**Task to carry out**
Return the line containing "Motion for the" and all lines after it exactly; stop at the end of the material.

**Dataset extract**
________
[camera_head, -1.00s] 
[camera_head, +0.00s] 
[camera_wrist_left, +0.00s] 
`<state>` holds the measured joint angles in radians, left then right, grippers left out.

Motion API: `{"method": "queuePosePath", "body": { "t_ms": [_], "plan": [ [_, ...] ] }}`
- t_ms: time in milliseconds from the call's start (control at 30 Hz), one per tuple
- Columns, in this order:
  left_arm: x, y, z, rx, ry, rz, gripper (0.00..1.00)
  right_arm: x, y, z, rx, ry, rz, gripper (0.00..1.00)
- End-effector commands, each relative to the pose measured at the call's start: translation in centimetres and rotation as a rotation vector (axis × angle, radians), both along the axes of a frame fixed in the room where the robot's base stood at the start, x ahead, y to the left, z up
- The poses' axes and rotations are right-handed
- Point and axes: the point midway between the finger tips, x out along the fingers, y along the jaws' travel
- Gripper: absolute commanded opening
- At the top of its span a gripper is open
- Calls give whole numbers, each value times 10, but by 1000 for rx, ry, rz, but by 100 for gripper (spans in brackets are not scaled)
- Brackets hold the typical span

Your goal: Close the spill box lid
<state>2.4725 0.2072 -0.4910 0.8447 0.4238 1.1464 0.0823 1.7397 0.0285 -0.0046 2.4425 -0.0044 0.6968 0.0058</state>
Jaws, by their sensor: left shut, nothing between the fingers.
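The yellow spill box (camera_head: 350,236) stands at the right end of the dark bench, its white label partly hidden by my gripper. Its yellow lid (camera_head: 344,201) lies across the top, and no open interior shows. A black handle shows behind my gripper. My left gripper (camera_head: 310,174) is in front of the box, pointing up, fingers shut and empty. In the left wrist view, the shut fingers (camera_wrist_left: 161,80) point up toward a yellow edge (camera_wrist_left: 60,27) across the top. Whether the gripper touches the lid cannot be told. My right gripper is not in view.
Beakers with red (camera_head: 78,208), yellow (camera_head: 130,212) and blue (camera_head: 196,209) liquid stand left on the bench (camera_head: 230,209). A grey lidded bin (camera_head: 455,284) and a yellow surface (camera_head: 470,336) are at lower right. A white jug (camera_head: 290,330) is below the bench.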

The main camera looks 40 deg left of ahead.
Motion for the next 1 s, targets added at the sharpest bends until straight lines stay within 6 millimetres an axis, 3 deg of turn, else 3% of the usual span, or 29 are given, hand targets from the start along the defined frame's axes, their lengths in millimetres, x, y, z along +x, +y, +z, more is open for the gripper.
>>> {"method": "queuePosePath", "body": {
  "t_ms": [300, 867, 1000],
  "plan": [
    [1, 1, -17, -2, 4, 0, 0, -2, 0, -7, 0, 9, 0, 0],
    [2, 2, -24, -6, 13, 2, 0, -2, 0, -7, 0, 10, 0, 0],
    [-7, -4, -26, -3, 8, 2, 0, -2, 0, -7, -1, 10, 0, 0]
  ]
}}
________
**Written solution**
Motion for the next 1 s, targets added at the sharpest bends until straight lines stay within 6 millimetres an axis, 3 deg of turn, else 3% of the usual span, or 29 are given, hand targets from the start along the defined frame's axes, their lengths in millimetres, x, y, z along +x, +y, +z, more is open for the gripper.
>>> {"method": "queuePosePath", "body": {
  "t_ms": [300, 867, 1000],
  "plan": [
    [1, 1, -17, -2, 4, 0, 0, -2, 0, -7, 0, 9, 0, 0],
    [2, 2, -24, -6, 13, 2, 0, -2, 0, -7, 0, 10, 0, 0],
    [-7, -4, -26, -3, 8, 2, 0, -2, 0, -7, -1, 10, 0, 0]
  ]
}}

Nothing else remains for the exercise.